逆に、債務超過の疑いがあるなど、特別清算が適切だと考えられる場合、通常清算の手続きによって処理することはできません。
通常清算の手続きについて
特別清算
特別清算とは、清算手続きのなかでも、裁判所が監督する方法です。特別清算は、債務超過の疑いがあるなど、清算の遂行に著しい支障をきたすべき事情のある場合に行われます。
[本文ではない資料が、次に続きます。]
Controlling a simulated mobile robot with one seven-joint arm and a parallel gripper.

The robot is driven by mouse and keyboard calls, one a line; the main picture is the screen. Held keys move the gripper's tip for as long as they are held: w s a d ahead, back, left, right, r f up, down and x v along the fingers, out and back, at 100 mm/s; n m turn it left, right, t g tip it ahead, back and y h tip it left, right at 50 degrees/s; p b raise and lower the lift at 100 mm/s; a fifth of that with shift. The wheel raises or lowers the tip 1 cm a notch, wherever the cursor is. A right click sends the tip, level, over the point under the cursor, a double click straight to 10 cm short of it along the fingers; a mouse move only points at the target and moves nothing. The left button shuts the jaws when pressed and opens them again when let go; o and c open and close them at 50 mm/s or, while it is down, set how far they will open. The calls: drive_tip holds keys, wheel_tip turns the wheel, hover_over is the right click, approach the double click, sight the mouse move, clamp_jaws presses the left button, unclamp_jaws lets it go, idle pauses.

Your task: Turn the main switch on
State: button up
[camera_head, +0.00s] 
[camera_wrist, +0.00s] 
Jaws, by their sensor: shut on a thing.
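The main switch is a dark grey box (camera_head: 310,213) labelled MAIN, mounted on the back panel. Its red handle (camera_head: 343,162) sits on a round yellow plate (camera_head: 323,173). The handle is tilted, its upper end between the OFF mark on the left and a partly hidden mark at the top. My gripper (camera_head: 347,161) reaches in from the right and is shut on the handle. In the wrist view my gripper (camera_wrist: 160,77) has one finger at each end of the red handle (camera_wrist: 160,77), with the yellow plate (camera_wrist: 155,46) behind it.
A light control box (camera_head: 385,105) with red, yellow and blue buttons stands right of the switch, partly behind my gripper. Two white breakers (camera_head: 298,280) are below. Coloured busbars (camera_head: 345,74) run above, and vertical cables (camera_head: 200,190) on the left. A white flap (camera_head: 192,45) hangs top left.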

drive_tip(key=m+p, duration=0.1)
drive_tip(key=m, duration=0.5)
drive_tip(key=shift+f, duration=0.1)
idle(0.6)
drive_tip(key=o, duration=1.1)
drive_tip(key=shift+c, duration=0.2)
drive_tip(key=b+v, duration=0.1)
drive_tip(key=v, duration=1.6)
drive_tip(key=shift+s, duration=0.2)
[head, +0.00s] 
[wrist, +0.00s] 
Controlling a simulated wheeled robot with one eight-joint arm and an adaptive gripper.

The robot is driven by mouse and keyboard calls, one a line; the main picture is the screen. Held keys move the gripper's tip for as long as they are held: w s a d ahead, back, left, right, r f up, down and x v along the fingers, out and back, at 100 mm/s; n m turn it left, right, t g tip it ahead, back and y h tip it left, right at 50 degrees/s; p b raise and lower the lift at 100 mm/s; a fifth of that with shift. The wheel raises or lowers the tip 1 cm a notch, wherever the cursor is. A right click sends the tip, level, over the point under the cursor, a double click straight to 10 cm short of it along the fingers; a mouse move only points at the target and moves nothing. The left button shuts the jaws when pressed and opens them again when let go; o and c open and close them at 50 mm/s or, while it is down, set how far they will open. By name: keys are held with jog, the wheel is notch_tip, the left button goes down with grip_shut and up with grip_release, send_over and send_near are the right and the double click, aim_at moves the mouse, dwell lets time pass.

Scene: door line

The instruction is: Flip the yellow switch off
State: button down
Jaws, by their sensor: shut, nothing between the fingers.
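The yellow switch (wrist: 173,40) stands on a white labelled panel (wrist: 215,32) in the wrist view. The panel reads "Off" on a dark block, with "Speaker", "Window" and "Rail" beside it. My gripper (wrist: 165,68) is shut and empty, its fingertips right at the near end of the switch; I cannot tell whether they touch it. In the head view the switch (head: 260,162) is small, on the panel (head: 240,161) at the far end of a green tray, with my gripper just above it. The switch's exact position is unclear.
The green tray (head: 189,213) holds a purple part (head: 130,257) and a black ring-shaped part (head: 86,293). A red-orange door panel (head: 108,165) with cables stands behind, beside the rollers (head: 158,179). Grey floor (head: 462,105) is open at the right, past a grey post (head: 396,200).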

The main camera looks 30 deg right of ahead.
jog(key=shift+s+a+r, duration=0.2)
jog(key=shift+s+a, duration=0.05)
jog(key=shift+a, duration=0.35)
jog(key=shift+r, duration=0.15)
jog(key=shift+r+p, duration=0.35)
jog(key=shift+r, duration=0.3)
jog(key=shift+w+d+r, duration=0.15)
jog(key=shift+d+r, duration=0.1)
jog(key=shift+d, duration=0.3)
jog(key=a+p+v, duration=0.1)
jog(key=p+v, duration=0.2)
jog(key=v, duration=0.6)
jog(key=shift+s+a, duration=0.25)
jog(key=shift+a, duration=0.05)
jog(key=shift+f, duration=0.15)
会社が破綻しかかっている点で破産と似てはいますが、管財人による財産調査、否認権の行使といった制限が不要な点で、より簡便な手続きです。
したがって、債権者が協力してくれる場合でも、不正経理の疑いがあるなど、債務をが多い場合には、特別清算ではなく、破産の申立てを行うこととなります。
特別清算の手続きについて
会社の破産とは
破産とは、会社を継続することができず、現在ある債務を支払いきることもできないときに、裁判所に申し立てて法的に清算する制度です。この場合、裁判所から管財人という弁護士が選任され、財産についての監督を受けます。
破産と似た用語に「倒産」がありますが、「倒産」はより広い意味で使われます。すなわち、破産だけでなく、特別清算、民事再生、会社更生などを含めて「倒産」と呼ぶことが多いです。そのなかの代表的な手続きである破産は、「破産法」という法律に基づいて行われます。
破産手続きは、会社の資産をすべてお金に換え(換価)、債権者に対して債権額に応じて配当し、残った債務を免責して会社を閉じる、という流れで進みます。
まとめ
今回は、事業承継と比較して検討されるであろう、会社の廃業の際に、適切な選択肢を選べるよう、解散、清算、破産という似通った言葉の違いと、使い分けについて解説しました。
事業承継やM&Aの可能性がなくなれば、廃業は選択肢に入ってきます。しかしその手続には多くの種類があり、それぞれ一長一短で、正しい選択をしなければ損するおそれもあります。